I never saw Mary during any take, therefore I couldn’t assess her efforts and that made me feel helpless. I just had to do the best I could and hope she didn’t show me up. I couldn’t wait to see this thing on TV!
I asked a crew guy what Flav-O-Rich was and he told me it was an ice cream that was sold only in the South. Which meant that I would probably never see it, unless we suddenly moved to Alabama or something. Great, the parity between Mary and I would have to stay in place a little while longer. It turned out it was a lot longer, for neither of us ever saw it.

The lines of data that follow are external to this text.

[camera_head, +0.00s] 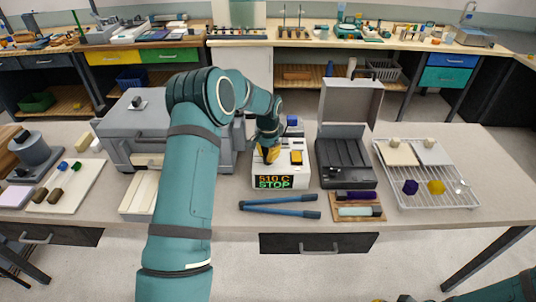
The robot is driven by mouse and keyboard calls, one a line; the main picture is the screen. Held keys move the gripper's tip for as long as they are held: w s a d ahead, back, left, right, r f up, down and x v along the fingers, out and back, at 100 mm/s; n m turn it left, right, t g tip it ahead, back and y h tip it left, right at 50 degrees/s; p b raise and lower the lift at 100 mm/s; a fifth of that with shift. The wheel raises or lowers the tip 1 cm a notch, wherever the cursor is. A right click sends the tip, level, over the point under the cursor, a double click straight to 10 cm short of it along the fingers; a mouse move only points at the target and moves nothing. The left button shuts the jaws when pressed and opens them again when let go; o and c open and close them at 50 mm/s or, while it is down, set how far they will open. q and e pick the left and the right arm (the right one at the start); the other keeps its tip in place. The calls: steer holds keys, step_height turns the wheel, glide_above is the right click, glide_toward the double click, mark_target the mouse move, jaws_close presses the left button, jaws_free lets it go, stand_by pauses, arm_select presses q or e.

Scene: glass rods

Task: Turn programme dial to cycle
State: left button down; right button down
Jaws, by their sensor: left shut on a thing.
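A white control box (281,168) stands on the bench, right of a large grey box (124,135). Its dark display (274,182) reads "510 C" in orange above "STOP" in green. My left gripper (268,156) reaches down onto the left part of the box's top and is shut on the programme dial there. The gripper hides the dial, so its pointer cannot be read. My right gripper (398,299) shows only as a sliver at the bottom edge; its jaws cannot be made out.
Blue-handled tongs (280,205) lie in front of the control box. An open dark case (345,160) stands close on its right, then a wire rack (450,194) with small pieces. A tray (66,186) is at left. The bench's right end is clear.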

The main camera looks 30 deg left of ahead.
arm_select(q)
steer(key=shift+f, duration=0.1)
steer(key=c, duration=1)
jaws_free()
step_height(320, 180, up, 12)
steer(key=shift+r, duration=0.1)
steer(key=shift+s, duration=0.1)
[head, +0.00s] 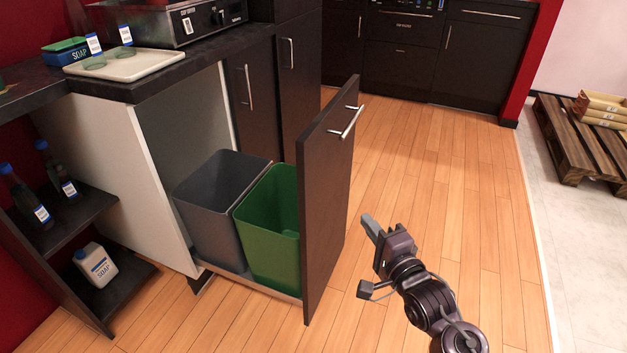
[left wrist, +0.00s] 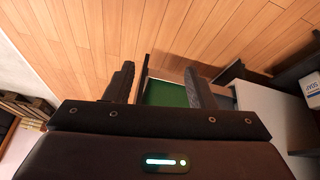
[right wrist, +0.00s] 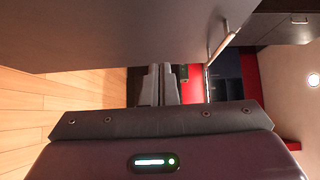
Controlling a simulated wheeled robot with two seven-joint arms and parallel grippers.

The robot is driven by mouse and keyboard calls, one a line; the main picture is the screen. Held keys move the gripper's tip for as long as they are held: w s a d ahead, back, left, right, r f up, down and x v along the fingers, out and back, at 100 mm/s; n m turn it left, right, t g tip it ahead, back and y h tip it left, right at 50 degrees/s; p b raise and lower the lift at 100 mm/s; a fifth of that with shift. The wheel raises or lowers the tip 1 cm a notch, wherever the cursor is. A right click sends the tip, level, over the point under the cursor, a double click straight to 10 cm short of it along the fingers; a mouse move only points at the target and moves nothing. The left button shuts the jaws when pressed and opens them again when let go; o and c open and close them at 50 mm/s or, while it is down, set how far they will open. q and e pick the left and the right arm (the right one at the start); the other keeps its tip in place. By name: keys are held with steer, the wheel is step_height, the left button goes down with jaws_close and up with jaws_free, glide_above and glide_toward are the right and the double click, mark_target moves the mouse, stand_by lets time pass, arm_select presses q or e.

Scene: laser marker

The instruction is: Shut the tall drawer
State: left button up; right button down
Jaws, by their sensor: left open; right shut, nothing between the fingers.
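The tall drawer stands pulled out from the counter, with its dark front panel (head: 328,200) upright and a silver bar handle (head: 346,122) near its top. A grey bin (head: 215,205) and a green bin (head: 268,235) sit inside it. My right gripper (head: 370,228) is shut and empty, to the right of the panel's outer face and apart from it in the head view. The panel (right wrist: 120,30) and handle (right wrist: 222,45) also show in the right wrist view. My left gripper (left wrist: 160,85) is open and empty; its wrist view shows the green bin (left wrist: 168,93) beyond the fingers. It is not in the head view.
The counter (head: 150,85) holds a white tray (head: 125,66), cups and a grey machine (head: 170,22). A low shelf (head: 75,225) with bottles stands at the left. Wooden floor (head: 430,190) is clear to the right, and a pallet (head: 570,150) lies at the far right.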

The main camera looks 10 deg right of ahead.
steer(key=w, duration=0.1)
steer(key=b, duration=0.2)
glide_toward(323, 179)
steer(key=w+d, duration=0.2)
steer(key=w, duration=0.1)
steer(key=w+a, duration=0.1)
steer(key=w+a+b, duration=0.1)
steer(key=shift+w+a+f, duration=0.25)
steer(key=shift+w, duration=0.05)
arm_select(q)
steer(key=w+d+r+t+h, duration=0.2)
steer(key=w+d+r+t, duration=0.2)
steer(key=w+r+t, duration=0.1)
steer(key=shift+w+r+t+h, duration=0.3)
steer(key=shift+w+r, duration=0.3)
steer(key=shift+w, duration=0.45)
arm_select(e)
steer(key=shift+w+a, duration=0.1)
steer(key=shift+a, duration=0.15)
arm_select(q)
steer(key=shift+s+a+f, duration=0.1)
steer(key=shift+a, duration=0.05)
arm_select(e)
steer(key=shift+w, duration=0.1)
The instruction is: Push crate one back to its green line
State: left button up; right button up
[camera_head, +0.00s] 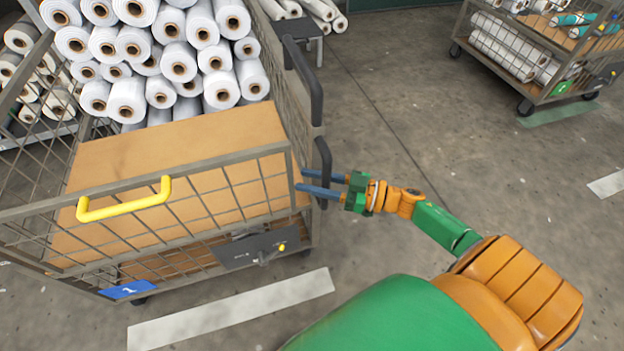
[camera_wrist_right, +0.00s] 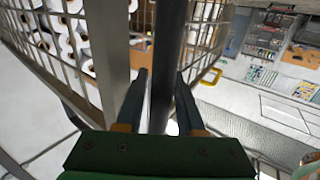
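Crate one (camera_head: 190,178) is a wire-mesh cart on the left of the head view, with a blue "1" plate (camera_head: 128,289) and a yellow handle (camera_head: 124,207). White rolls (camera_head: 178,62) and a brown board lie in it. My right gripper (camera_head: 309,183) is at its right side, by a dark upright handle (camera_head: 323,165). In the right wrist view, the fingers (camera_wrist_right: 160,85) are apart on either side of a dark upright bar (camera_wrist_right: 168,50), with a gap showing on the left. A green floor strip (camera_head: 558,113) lies by another cart; none shows beside crate one. My left gripper is not in view.
A second mesh cart (camera_head: 525,65) with rolls stands at the upper right. A white floor strip (camera_head: 230,310) lies in front of crate one. More rolls on a rack (camera_head: 310,15) stand behind. The floor (camera_head: 430,90) between the carts is clear.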

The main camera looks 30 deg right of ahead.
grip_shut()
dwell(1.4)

Stubbornly, with great reluctance, we both got a little older and even started to develop our own interests. I was into art and she was into music. She didn’t even begrudge my getting taller than her but she did give me a run for my money. I topped out at 6’2” and she, 5’11”. Growing more as we did into our own identities, our virtual Berlin Wall began to come down.
By the time the real wall came down in West Germany in ’89, we were pretty copacetic, even learning how to argue without everything escalating all out of control. And looking back, I wouldn’t trade these memories and experiences, as bizarre as some of them were, for anything. Because we mirrored each other in rivalry but also in respect. We went from being cold warriors to fellow veterans, returning from a long ago war and reminiscing.
But some of that old tension remains; I still know her buttons to push and she mine. Incredibly, they’re still the same and they still all work.
If you see Mary and I now and you ask her about that little (barely noticeable) scar on her elbow, she will temporarily revert back to that 12 year old, make a face and say, “Billy pushed me! He ruined my ice cream!” All the while pointing at me accusingly. Always trying to score points, always trying to gain the advantage and break that old stalemate.
But that’s ok; I’m getting closer to finding that Flav-O-Rich commercial which will vindicate me once and for all.